L’itinéraire du moine militant est riche d’engagements multiples. Ordonné à 14 ans, il a complété sa formation en étudiant la philosophie occidentale – il s’est passionné pour Hegel et Spinoza – avant de plonger dans les affaires de la cité. Adepte d’un message où se mêlent environnementalisme, moralisme et patriotisme, il est familier des rassemblements contre l’exploitation de sites miniers par des multinationales, les débits d’alcool, le tabagisme ou les conversions au christianisme, la dernière grande cause embrassée par le clergé bouddhiste.

Au fil de ces combats, le vénérable Rathana est devenu une figure nationale.
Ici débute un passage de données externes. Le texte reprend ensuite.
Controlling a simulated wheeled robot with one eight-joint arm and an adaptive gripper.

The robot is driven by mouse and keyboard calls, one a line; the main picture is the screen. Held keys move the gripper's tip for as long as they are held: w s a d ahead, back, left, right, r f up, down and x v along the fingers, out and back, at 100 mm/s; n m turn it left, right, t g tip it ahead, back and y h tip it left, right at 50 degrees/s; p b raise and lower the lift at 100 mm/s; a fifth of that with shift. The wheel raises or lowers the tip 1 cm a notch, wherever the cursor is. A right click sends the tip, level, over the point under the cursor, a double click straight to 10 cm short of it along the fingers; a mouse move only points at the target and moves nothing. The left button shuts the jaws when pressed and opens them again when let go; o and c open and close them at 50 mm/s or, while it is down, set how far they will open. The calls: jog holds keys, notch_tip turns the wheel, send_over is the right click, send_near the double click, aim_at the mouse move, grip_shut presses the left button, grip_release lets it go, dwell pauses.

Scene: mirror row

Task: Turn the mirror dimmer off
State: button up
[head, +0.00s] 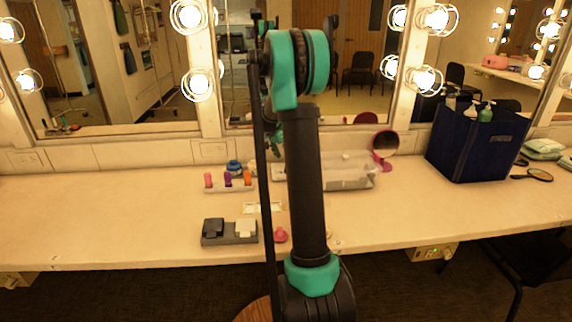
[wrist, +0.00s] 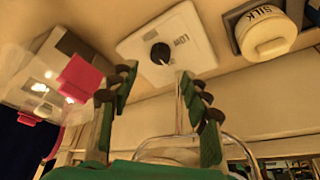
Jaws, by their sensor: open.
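The mirror dimmer is a white plate (wrist: 188,36) with a round black knob (wrist: 160,53), seen in the wrist view at the top middle. Lettering is printed beside the knob, and a small pale mark shows at the knob's lower edge. In the head view a small white plate (head: 262,207) lies on the counter, apparently the same dimmer. My gripper (wrist: 155,85) is open and empty. Its fingers are spread on either side below the knob in the wrist view, with no clear contact. In the head view my arm hides most of the gripper.
A clear organizer (head: 345,182) and a pink hand mirror (head: 385,145) stand behind. The counter's left side is clear.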

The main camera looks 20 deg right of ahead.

En 2004, il est entré au Parlement sous la bannière du Jathika Hela Urumaya (JHU) – ou Parti de l’héritage national -, formation exclusivement dirigée par des moines. Avec 6 % des voix, le JHU a pu faire élire 9 députés (sur 225). Une grande première.

Allié au Sri Lanka Freedom Party (SLFP), le parti du président Mahinda Rajapakse, qui a déclenché l’offensive militaire contre les Tigres, le JHU a rejoint le gouvernement. Il a obtenu le ministère de l’environnement, ce qui sied parfaitement à son projet politique.

Le vénérable Rathana sourit. « Beaucoup d’observateurs ne nous jugent qu’à travers notre hostilité au LTTE, dit-il. Mais si on oublie le LTTE, on est dans un paradigme totalement différent. » Ce « paradigme » est expliqué par Udaya Gammanpila, un cadre du JHU nommé président de l’Autorité centrale de l’environnement. « A cause de la modernité d’importation occidentale, le monde est confronté à une crise écologique et énergétique. Le bouddhisme peut apporter des solutions. Il faut adopter un mode de vie simple et témoigner de compassion pour tous les êtres vivants, y compris la faune et la flore. » L’éco-bouddhisme va-t-il bientôt supplanter le militaro-bouddhisme au Sri Lanka ? Il faudrait pour cela que les Tigres soient défaits, ce qui n’est pas encore complètement acquis.